Hot off the heels of his first-ever Grammy® nominations, Michael Mayo is headed to Walton Arts Center on Saturday, Feb. 21 at 7:30 pm. Mayo was nominated for best jazz vocal album for his 2024 album Fly and best jazz performance for the track “Four.” Don’t miss your chance to see him live in the intimate Starr Theater.
Mayo leans on his intuition as a vocalist, composer, songwriter and arranger. He stretches his voice through layers of heavenly harmonizing, hard-hitting beatboxing and heartfelt crooning without filter or pretense. This allows his voice to transmit raw emotion above an ever-evolving backdrop of jazz, neo-soul and R&B. He unveiled his full-length debut, Bones, in 2021 and cumulatively generated millions of streams. JAZZIZ raves, “Mayo has developed his own lush, neo-soul sound that adroitly showcases his clear tenor, which glides over luxuriant clouds of his multi-tracked vocals.”

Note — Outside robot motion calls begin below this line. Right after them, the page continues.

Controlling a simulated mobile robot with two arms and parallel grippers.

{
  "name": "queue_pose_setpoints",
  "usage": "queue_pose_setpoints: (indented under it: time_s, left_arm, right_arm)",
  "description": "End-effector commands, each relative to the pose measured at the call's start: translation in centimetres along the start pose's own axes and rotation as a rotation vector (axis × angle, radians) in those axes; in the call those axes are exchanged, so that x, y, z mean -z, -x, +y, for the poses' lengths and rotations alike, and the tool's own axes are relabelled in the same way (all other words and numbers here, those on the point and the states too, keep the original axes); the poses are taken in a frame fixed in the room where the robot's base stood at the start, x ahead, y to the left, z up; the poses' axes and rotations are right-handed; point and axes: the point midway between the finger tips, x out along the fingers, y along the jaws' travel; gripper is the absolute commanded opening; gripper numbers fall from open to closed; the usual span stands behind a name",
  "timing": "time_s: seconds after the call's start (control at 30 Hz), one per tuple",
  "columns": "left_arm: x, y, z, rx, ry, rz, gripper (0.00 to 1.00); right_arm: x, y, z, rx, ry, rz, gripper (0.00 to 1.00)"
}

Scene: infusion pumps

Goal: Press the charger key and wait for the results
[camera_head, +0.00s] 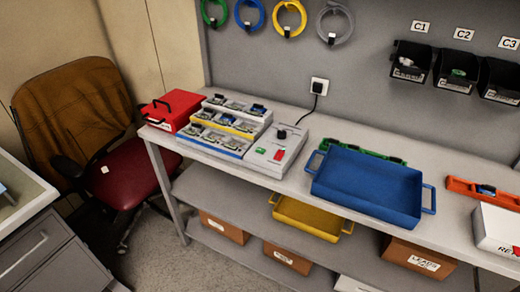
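A white box-shaped device (290,163), which looks like the charger, stands on the grey workbench (245,182). It has a green key or light (261,150), a red key or switch (279,155) and a black part (282,134) on top. A black cable runs from it up to the wall socket (319,87). The labels are too small to read, and I cannot tell which part is the charger key. Neither of my grippers is in view.
A tiered rack (228,118) with several small devices stands left of the white box, beside a red case (172,111). A blue tray (368,182) stands to the right. A chair (118,180) and drawer cabinet (45,262) are at the left.

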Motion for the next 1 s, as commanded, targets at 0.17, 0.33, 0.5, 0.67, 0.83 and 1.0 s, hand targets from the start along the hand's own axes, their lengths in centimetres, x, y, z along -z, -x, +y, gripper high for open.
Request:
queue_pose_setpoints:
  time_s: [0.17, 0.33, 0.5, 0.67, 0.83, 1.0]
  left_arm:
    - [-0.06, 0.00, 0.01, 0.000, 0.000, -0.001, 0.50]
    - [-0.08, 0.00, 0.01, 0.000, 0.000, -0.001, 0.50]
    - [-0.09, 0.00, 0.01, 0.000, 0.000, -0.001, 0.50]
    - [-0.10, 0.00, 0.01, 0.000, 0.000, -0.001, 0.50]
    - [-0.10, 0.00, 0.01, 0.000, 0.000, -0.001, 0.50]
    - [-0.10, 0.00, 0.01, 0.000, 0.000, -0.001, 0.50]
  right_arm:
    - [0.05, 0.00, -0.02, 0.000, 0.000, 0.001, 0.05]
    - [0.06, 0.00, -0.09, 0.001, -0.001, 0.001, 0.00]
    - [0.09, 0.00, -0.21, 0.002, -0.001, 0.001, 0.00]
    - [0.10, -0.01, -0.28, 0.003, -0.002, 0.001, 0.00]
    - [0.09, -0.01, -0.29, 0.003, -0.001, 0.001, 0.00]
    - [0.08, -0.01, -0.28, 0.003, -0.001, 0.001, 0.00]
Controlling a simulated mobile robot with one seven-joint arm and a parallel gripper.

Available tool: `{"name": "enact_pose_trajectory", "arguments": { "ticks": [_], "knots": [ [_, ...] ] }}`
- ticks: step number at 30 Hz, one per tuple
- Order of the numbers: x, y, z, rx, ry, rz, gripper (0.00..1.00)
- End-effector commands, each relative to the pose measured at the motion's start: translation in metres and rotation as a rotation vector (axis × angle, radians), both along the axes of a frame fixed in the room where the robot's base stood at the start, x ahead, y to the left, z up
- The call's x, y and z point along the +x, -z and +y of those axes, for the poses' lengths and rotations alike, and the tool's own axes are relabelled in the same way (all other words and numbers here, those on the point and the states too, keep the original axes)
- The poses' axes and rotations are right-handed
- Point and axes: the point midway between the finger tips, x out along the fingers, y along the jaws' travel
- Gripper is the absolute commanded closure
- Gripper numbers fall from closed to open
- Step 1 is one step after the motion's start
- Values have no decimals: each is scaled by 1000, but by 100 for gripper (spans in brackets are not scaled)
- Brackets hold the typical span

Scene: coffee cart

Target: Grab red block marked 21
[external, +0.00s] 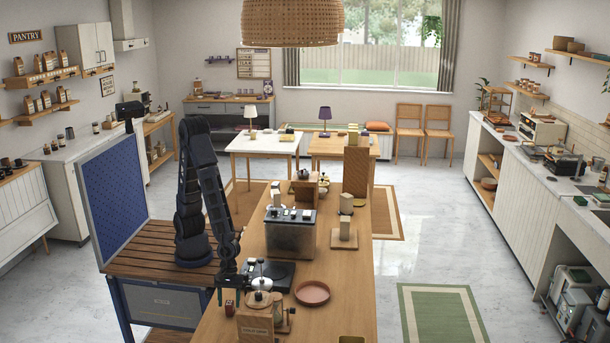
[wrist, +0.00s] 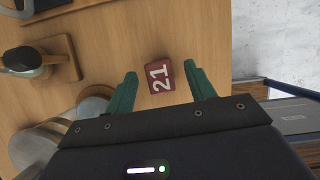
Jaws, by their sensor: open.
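The red block marked 21 (wrist: 159,77) lies on the wooden counter in the wrist view, with its white number facing up. My gripper (wrist: 159,82) is open, with its teal fingers on either side of the block and a gap showing on both sides. In the external view the small red block (external: 229,308) sits near the left edge of the counter. My gripper (external: 230,290) points down just above it there.
A wooden grinder-like item (external: 256,318) stands just right of the block. A terracotta dish (external: 312,292) and a dark scale-like base (external: 280,275) lie farther along the counter (external: 215,331). The counter's edge is close to the block.

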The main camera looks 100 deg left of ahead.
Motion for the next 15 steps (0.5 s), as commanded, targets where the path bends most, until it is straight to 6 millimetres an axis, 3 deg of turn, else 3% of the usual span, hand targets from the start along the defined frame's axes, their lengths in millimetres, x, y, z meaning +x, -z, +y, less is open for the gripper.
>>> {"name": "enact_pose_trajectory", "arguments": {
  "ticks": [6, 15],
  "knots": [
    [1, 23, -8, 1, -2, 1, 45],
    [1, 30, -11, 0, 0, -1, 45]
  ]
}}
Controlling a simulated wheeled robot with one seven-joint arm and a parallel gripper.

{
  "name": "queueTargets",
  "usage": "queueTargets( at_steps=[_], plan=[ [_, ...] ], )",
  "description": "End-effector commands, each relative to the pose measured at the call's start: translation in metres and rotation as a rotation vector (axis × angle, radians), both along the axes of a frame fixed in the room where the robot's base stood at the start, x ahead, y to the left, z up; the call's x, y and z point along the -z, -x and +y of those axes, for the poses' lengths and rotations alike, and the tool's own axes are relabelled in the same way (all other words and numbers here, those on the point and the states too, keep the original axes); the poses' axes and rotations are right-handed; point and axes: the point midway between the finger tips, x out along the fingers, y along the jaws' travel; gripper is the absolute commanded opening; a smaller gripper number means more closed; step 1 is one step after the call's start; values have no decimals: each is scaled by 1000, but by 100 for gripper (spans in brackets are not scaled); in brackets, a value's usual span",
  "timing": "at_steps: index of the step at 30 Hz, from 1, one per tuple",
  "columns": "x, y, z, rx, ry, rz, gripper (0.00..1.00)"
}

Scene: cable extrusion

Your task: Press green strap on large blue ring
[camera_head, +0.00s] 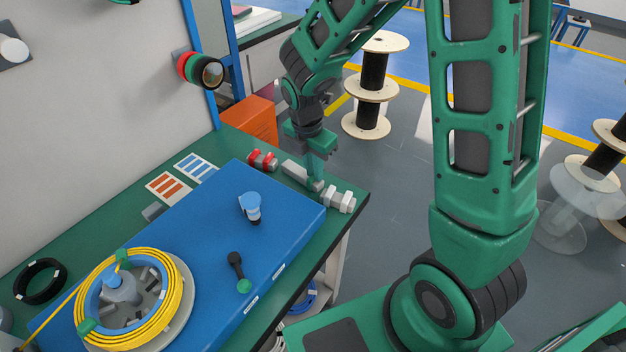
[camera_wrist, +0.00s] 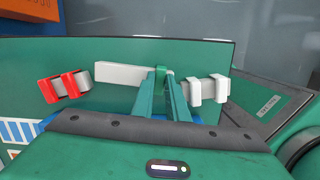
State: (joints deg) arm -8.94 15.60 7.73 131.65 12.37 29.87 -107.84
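My gripper (camera_head: 315,172) points down at the far right end of the green table. In the wrist view its two teal fingers (camera_wrist: 163,82) stand slightly apart, with a small green strap (camera_wrist: 161,71) at their tips. The strap is by a row of white and grey holders; whether the fingers grip it is not clear. The large blue ring (camera_head: 92,297) lies at the lower left of the head view, with yellow cable (camera_head: 173,305) coiled around it. Green straps sit on the coil at its back (camera_head: 122,256) and front left (camera_head: 87,327).
Red clips (camera_head: 262,160) and white clips (camera_head: 339,199) flank my gripper; they also show in the wrist view (camera_wrist: 63,87) (camera_wrist: 208,89). A blue board (camera_head: 200,245) bears a blue-topped tool (camera_head: 250,206) and a black-handled tool (camera_head: 238,270). An orange box (camera_head: 252,120) stands behind.

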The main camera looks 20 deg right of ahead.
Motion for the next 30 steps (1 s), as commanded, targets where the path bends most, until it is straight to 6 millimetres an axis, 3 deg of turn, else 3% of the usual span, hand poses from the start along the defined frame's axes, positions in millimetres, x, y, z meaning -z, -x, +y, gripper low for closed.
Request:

“As improvisers, we sometimes talk about leaving space and following your second or third instinct,” Mayo notes when speaking about his latest album, Fly. “Lately, I’ve been trying to challenge myself by going with my first instinct and seeing what sticks. Fly has been a fun experiment in that. There were different emotional zones I wanted to occupy, but I started a lot of those sounds with improv and followed that thread. I have a tendency to overthink. I decided to stop that before it began. I didn’t rush, but I treated everything with an immediacy—which goes against my nature as an overthinker. To me, this album feels very, ‘Let’s go’.”
“Every once in a while, I hear a musician whose voice is so compelling that from the first few notes I am completely captivated, and I know they are designed for stardom,” Robert Ginsburg, local KUAF host of Shades of Jazz, comments on Mayo. “The last time this happened was with singer, Samara Joy, and we brought her to Walton Arts Center the year before she won multiple Grammy awards. Since first hearing Michael, I have experienced the same ‘awe struck’ feeling as I did with Samara.”
Born and raised in Los Angeles, music has quite literally surrounded Mayo. His mother was a sought-after background vocalist, working alongside Beyoncé, Diana Ross, Luther Vandross and Whitney Houston. His father not only sang, but he performed saxophone for Earth, Wind & Fire and horns for Sérgio Mendes.
In October 2023, he relocated from Brooklyn back to L.A. Getting into a groove, he wrote the majority of what would become Fly at home. During January 2024, he retreated to Bunker Studio in Brooklyn, recording the album in just two days with pianist Shai Maestro as well as Linda May Han Oh on upright and electric bass and in-demand drummer extraordinaire Nate Smith. Together, the musicians collectively harnessed their incredible chemistry during the sessions, giving the music gravity, muscle and soul anchored by their performances.
The nominated single of Fly, “Four” delivers a lively arrangement of the original Miles Davis melody of the same name. Mayo alternates between fluttering vocals and a buoyant bebop-style harmony bouncing and surging with flare and finesse. A loose bassline propels the bridge, and his words strike a deep chord.
Ginsburg continues in his review of Mayo, “At the tender age of 23, Mayo has attended the New England Conservatory of Music, become the third vocalist to be accepted to the Thelonius Monk Institute of Jazz, toured with Herbie Hancock and released two highly regarded CD’s. Witness his rising star at Walton Arts Center!”